Sur les 19 sujets de ce stade, 11 raisonnent comme Berg Ce sont Arm10 ; 6), Bourg (11 ; 10), Bened (9 ; 10). Henri (12 ; 6), Bruy, Jeand, Sap, (13 ;6), Brio (9 ; 9), Forger (8 ; 6)…, etc.

Ces raisonnements sont donc encore tous irréfléchis, puisque le sujet n’accorde pas une importance égale aux deux conditions. La condition « S’il pleut, j’irai en train ou en autobus » trouve, en effet, un contraire arbitraire en « S’il ne pleut pas, j’irai en taxi ou en train », tandis que la condition « Plus d’un franc » ne trouve pas de contraire.

Boud (11 ; 8), Forest (9 ; 4), Stemp (11 ; 6) et Mag (10 ; 9) concluent qu’on ira en autobus puisqu’il pleut et que le train est exclu en tant que se trouvant dans les deux ensembles. Le train est donc exclu et comme lié au beau temps. Barth (9 ; 6) trouve la solution par tâtonnement, sans réflexion explicite.

Quant à la manière dont le syncrétisme entraîne des oppositions factices, les sujets du stade de la réflexion permettent de la voir clairement. Le critérium de ce stade est, comme toujours, la pleine coexistence de toutes les possibilités et de toutes les implications dans l’esprit de l’enfant : l’enfant ne raisonne plus par jugements successifs discontinus. Il arrive à tout embrasser d’un regard.

Tard (10 ; 4), élève dont j’ai déjà parlé dans de précédents articles estime d’emblée que les trois moyens de locomotion sont possibles. À deuxième lecture encore « On ne peut pas savoir ». Puis il oscille entre le taxi et l’autobus et le taxi et le train, suivant que son attention se porte sur l’une ou l’autre condition. Enfin il conclut au train, mais les deux autres solutions restent possibles : « il peut aller dans les deux autres ». Ici, à septième lecture, une question spontanée intéressante : « M’sieu, dans la première phrase, ça veut dire : s’il ne pleut pas, il ira en train ou en taxi ? » Je réponds simplement « non » pour marquer que la pluie n’exclut pas à la fois le train et le taxi. « Eh bien, répond Tard, il ira en train ou en taxi, ou en autobus. »

Un mécanisme aussi clair nous fait saisir pourquoi le syncrétisme, qui lie le train au taxi, mène à opposer, au point de vue de la condition « temps », ce groupe au groupe train-autobus qui dépend de la pluie : c’est que le train, le taxi et l’autobus sont unis sur un même plan de raisonnement, celui du temps qu’il fait, et que sur un seul plan il n’y a place que pour une alternative, et non deux.
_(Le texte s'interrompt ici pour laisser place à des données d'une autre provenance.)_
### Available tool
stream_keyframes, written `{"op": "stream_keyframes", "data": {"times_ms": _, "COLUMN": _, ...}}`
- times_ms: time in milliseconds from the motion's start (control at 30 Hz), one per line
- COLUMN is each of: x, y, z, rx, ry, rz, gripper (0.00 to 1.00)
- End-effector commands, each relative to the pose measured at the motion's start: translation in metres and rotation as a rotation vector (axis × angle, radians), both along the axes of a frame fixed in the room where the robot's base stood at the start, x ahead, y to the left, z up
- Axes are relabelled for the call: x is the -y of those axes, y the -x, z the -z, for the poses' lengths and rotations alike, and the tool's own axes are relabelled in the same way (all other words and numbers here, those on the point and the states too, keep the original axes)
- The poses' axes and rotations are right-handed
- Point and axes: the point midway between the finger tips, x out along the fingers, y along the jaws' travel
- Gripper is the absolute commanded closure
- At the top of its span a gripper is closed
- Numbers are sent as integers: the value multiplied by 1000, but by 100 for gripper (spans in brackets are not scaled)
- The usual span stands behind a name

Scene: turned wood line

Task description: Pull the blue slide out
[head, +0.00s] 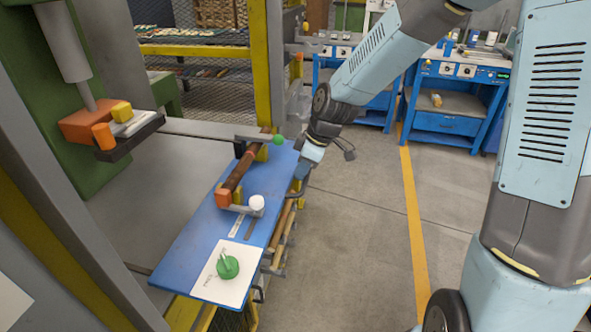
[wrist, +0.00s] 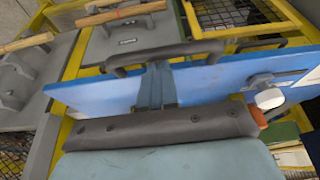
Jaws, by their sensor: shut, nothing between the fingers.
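The blue slide (head: 205,235) is a long flat blue board lying in front of the machine's grey table. It bears a turned wooden piece (head: 241,170) held between end clamps, and a white card with a green knob (head: 228,267). My gripper (head: 297,184) is at the board's right edge, by a dark handle. In the wrist view the blue slide (wrist: 205,82) runs across the picture. My gripper (wrist: 158,70) points at the dark bar handle (wrist: 190,49) with its fingers shut. Whether the fingertips touch the handle cannot be told.
A green machine (head: 90,150) with a grey ram stands at the left. A yellow post (head: 268,70) rises behind the board. Blue workbenches (head: 455,85) stand at the back. The grey floor on the right is clear.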

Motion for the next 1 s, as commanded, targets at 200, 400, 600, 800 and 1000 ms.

Quand le plan est celui de l’argent, même phénomène, exactement symétrique (oscillation de la 3e à la 6e lectures). La réflexion rend simplement plus homogène le phénomène en en tirant toutes les conclusions logiques : c’est donc le fait de cette unité de plan qui empêche la contradiction réelle de frapper Tard, à savoir que la pluie exclut le taxi et « plus d’un franc » l’autobus.

Hecq (10 ; 2), Vais, (10 ; 11), Bail (11 ; 6), Mar (11 ; 8), Rei (12 ; 1), Roch (13 ; 1), Beck (13 ; 9), Mari (13 ; 9), Gui (13 ; 5), Cham (13 ; 10), Gey (13 ; 10), Tran (14 ; 6), sont exactement dans le même cas.

Ger (12 ; 7) nous fait assister à ses perplexités. « Fichtre. Je comprends d’une autre façon. Je comprenais : « Si j’ai plus d’un franc, j’irai soit en taxi, soit en train », à la condition qu’il fasse beau… Maintenant, je vois qu’on ne parle pas du temps et « s’il pleut j’irai en train ou en autobus », je comprenais que c’est si j’ai moins d’un franc. Mais on n’en parle pas. »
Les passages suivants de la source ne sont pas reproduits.